» EXERCISE MATERIALS:
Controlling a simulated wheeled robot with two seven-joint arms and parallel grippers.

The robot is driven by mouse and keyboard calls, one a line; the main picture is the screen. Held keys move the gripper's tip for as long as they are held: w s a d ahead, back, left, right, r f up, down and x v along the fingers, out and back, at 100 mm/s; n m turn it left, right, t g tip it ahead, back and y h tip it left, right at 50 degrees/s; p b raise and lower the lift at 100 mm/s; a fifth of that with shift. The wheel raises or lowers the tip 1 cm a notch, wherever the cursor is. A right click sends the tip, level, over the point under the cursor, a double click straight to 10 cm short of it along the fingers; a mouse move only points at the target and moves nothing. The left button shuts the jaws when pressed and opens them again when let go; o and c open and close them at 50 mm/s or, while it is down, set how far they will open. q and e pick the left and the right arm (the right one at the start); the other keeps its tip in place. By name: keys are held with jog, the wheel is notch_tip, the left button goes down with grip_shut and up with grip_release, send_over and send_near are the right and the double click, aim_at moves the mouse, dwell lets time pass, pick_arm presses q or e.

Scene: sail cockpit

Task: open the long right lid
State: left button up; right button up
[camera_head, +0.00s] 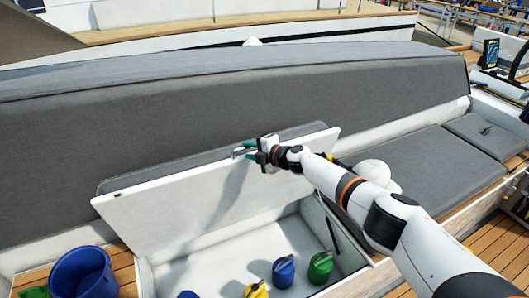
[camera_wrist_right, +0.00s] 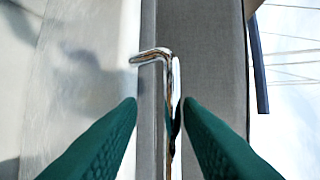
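The long lid (camera_head: 210,195) stands raised and tilted back against the grey backrest in the head view. Its white underside faces me, with a grey cushion (camera_head: 200,168) behind it, and the locker (camera_head: 290,240) below is uncovered. My right gripper (camera_head: 243,151) is at the lid's upper edge, right of its middle. In the right wrist view its two green fingers (camera_wrist_right: 160,105) are apart, on either side of a bent shiny metal piece (camera_wrist_right: 168,70). A gap shows to the left of that metal, so I see no firm grip. My left gripper is out of view.
Blue (camera_head: 283,272), yellow (camera_head: 256,290) and green (camera_head: 320,267) items lie in the locker. A blue bucket (camera_head: 83,274) stands at the lower left. Closed grey seat cushions (camera_head: 425,165) lie to the right. The long backrest (camera_head: 240,95) rises behind the lid.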

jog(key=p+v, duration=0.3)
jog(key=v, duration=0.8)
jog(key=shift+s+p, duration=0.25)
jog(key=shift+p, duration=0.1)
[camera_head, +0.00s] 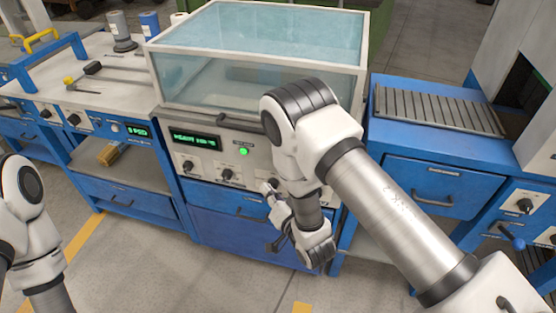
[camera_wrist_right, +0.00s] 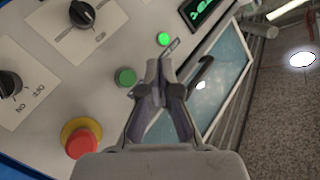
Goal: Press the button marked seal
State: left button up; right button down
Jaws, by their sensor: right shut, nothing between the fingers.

» EXERCISE: Check each line of the records for the string "down" and state how many lines contain it. Give only the number.

» THE REPLY: 2